[Instructions for the task]
Which lines include the word "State"? Copy each of them.

[Provided records]
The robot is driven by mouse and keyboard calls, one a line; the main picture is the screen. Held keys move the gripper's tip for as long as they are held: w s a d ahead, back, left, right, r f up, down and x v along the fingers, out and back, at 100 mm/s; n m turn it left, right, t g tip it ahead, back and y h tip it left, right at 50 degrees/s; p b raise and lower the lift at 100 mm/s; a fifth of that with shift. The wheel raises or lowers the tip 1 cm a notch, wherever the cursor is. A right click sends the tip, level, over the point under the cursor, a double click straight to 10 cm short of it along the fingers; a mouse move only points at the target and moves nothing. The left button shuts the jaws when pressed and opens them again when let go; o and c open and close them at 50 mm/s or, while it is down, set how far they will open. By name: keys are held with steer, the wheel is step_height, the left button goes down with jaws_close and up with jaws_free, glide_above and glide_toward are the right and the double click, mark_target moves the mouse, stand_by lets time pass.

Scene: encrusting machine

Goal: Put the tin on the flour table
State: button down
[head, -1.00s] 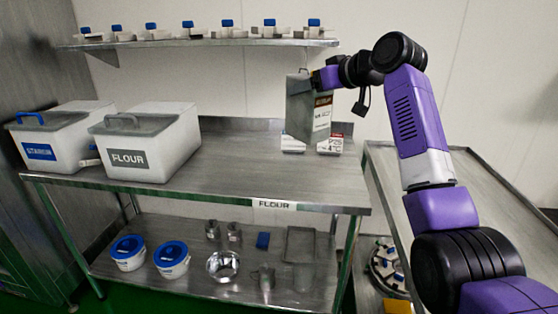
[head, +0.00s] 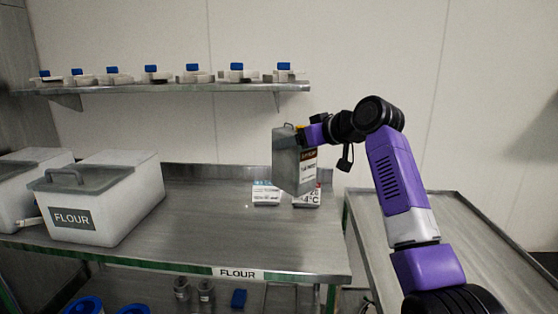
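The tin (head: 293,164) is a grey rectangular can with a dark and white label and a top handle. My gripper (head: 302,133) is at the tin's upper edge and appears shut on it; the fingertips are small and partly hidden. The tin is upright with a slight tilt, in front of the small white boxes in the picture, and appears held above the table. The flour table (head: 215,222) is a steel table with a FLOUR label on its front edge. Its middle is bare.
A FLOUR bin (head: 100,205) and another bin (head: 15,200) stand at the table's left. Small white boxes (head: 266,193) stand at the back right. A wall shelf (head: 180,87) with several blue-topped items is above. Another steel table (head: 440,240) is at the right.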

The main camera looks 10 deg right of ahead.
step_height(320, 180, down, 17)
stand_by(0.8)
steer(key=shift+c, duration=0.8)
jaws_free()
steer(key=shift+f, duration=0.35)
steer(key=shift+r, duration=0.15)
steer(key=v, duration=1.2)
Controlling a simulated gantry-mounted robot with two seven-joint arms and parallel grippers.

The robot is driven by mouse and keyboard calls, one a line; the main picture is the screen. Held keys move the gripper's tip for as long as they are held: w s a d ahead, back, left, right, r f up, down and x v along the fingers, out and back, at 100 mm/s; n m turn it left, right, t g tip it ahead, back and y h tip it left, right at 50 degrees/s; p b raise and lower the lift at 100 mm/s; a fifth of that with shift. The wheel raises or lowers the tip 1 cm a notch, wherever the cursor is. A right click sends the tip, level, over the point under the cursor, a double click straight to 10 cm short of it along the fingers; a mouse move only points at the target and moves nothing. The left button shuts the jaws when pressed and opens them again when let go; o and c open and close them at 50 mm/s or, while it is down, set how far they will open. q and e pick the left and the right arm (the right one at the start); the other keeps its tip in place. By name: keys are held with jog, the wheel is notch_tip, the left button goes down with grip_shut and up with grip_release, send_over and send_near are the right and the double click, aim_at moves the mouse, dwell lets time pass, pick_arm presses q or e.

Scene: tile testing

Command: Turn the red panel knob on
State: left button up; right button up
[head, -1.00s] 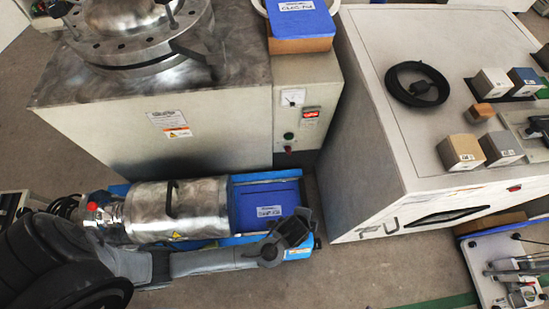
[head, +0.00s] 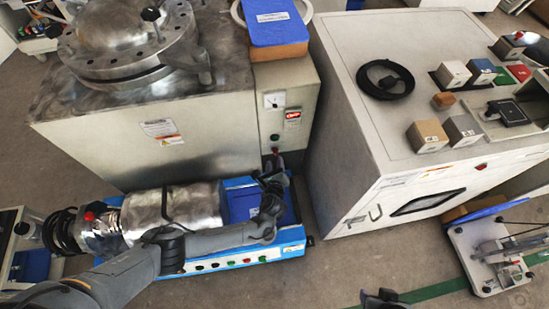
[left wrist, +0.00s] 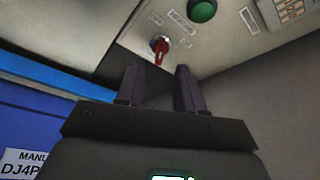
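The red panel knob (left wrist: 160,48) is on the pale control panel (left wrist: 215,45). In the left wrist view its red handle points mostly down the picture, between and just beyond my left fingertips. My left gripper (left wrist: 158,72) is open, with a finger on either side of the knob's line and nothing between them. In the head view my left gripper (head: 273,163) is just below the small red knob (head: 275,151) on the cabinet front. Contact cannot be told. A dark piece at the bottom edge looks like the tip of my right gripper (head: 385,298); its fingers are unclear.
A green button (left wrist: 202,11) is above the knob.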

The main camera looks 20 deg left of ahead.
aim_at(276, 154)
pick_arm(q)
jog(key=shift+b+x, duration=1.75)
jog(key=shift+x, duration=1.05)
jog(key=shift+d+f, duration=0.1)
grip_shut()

[The result]
State: button down
State: left button up; right button up

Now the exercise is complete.